**DATA BLOCK**:
◇ ◇ ◇ ◇

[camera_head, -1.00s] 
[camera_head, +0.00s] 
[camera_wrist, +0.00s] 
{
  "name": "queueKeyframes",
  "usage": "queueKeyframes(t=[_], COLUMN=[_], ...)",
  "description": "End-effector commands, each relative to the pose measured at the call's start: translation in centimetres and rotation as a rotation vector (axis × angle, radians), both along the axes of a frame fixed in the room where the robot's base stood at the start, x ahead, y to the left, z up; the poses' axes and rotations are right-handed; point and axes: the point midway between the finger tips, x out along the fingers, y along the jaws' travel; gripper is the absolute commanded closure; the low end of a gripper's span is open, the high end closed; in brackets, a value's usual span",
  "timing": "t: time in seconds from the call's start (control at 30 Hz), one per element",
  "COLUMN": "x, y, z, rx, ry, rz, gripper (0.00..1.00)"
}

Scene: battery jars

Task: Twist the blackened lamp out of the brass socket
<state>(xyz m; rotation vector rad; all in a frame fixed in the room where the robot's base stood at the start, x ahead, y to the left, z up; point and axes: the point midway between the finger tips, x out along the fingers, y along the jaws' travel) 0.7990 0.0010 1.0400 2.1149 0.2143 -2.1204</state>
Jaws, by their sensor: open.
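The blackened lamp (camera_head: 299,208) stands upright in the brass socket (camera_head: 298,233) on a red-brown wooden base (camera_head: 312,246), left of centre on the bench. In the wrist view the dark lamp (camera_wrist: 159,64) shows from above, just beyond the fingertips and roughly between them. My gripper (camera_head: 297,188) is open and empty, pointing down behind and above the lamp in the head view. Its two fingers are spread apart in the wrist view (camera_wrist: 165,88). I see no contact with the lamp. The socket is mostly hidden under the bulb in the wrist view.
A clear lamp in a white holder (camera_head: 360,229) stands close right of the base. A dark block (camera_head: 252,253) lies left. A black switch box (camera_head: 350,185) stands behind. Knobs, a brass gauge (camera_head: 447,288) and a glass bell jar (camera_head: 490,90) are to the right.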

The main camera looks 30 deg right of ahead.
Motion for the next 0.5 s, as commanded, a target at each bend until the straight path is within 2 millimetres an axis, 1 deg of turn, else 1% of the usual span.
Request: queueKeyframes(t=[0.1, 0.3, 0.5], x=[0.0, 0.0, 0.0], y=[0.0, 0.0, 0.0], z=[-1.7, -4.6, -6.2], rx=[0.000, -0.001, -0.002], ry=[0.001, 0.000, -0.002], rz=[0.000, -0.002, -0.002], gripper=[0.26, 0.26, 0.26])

◇ ◇ ◇ ◇

**WHAT THE TASK REQUIRES**: Return the whole listing exactly, with every line included.

**EXPECTED OUTPUT**:
[camera_head, -1.00s] 
[camera_head, +0.00s] 
[camera_wrist, +0.00s] 
{
  "name": "queueKeyframes",
  "usage": "queueKeyframes(t=[_], COLUMN=[_], ...)",
  "description": "End-effector commands, each relative to the pose measured at the call's start: translation in centimetres and rotation as a rotation vector (axis × angle, radians), both along the axes of a frame fixed in the room where the robot's base stood at the start, x ahead, y to the left, z up; the poses' axes and rotations are right-handed; point and axes: the point midway between the finger tips, x out along the fingers, y along the jaws' travel; gripper is the absolute commanded closure; the low end of a gripper's span is open, the high end closed; in brackets, a value's usual span",
  "timing": "t: time in seconds from the call's start (control at 30 Hz), one per element",
  "COLUMN": "x, y, z, rx, ry, rz, gripper (0.00..1.00)"
}

Scene: battery jars

Task: Twist the blackened lamp out of the brass socket
<state>(xyz m; rotation vector rad; all in a frame fixed in the room where the robot's base stood at the start, x ahead, y to the left, z up; point and axes: the point midway between the finger tips, x out along the fingers, y along the jaws' travel) 0.7990 0.0010 1.0400 2.1149 0.2143 -2.1204</state>
Jaws, by their sensor: open.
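The blackened lamp (camera_head: 299,208) stands upright in the brass socket (camera_head: 298,233) on a red-brown wooden base (camera_head: 312,246), left of centre on the bench. In the wrist view the dark lamp (camera_wrist: 159,64) shows from above, just beyond the fingertips and roughly between them. My gripper (camera_head: 297,188) is open and empty, pointing down behind and above the lamp in the head view. Its two fingers are spread apart in the wrist view (camera_wrist: 165,88). I see no contact with the lamp. The socket is mostly hidden under the bulb in the wrist view.
A clear lamp in a white holder (camera_head: 360,229) stands close right of the base. A dark block (camera_head: 252,253) lies left. A black switch box (camera_head: 350,185) stands behind. Knobs, a brass gauge (camera_head: 447,288) and a glass bell jar (camera_head: 490,90) are to the right.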

The main camera looks 30 deg right of ahead.
Motion for the next 0.5 s, as commanded, a target at each bend until the straight path is within 2 millimetres an axis, 1 deg of turn, else 1% of the usual span.
Request: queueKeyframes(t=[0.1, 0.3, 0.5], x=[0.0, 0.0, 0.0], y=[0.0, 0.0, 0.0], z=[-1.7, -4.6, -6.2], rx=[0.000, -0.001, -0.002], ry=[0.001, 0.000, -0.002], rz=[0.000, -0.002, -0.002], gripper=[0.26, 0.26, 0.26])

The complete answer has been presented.